Another way fees can accumulate is in choosing a site for your camping trip. Among the many money-sucking mistakes many campers make is choosing a resort, or hotel, instead of booking at a national, state, or local park. Hotels may advertise free Internet, a complimentary hot breakfast, or swimming pool, but these amenities come at a price. Since the idea of camping is staying outdoors, you should plan your trip at a park.
Five Tips on Free Things to Do While Camping
Have you ever camped and wanted to ride a pony or canoe across the lake? While these activities may be fun and yield many precious memories for years to come, they can be quite costly. Fret not! There are things you can do that will not cost you a dime. For example, if you bring your own bike, and you find a trail on which you can ride that is complimentary, and included in the cost of your overall camping experience, then that is an excellent idea.
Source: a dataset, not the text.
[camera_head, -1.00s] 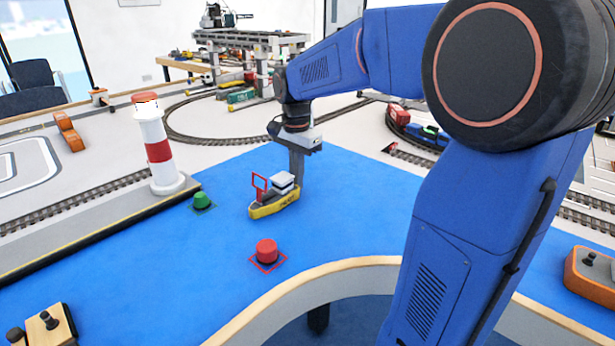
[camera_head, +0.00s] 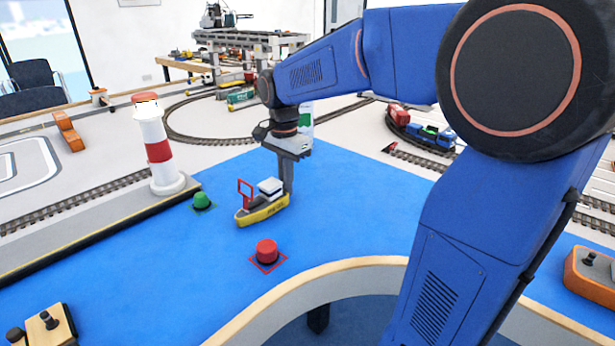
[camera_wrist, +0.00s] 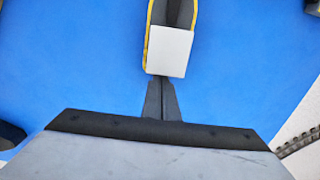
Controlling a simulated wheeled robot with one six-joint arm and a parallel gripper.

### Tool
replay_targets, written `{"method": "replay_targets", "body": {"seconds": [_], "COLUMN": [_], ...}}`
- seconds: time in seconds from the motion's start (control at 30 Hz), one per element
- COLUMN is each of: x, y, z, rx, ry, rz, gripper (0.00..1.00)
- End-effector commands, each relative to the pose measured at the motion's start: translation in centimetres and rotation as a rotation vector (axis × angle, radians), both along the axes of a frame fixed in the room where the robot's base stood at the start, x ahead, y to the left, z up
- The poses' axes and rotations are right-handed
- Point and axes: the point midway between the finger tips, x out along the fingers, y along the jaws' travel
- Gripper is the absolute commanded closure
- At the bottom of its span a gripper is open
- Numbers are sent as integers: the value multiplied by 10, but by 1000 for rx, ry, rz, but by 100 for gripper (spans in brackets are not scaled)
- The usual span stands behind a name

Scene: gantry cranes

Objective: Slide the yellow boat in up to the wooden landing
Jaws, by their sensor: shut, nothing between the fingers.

Another fun way to spend a camping trip that doesn’t involve money is to sing campfire songs. If you play the guitar as I do, you can bring your own guitar and a songbook and have hours of fun singing campfire songs that everyone will enjoy. The best thing about this is that the only money you will have to spend is the price of a lighter and lighter fluid–and, of course, the marshmallows.
Yet another free way to enjoy your camping trip is to go hiking. For this, I would suggest you borrow a good pair of hiking boots from a friend, or if you have older ones in good shape, bring those. Hiking boots can be quite expensive if bought from a sporting goods store.
Aside from that, hiking is an excellent free way to enjoy your camping trip. It gives you excellent exercise. It also affords you the chance to enjoy the natural beauty that’s all around you.
Or if you don’t feel like going on a hiking trip, pop out your disposable camera and begin taking pictures of flowers, grass, or mountains that are around you. Have your significant other and/or children pose for you close to a tree or a lake. Or if you’re camping alone, take pictures of birds and other wonders of the great outdoors.
If you’re on a group trip, another activity you can participate in that’s free are games. The Beforeitsnews website suggests playing games such as hackeysack, volleyball, soccer and frisbee. These games make for great fellowship times, and provide exercise for you. Again, frisbees can be bought prior to your trip at a local dollar store, or, better yet–borrowed from a relative or friend. Your local neighborhood school may be gracious enough to lend you their soccer ball if you ask.
These are just a few ideas about camping without spending much money. Camping is meant to make good memories. With these tips on camping, you can make memories that you can treasure forever without the unpleasant memories of wasted money that could have gone to rent, utilities, or other unexpected expenses that came up after your trip.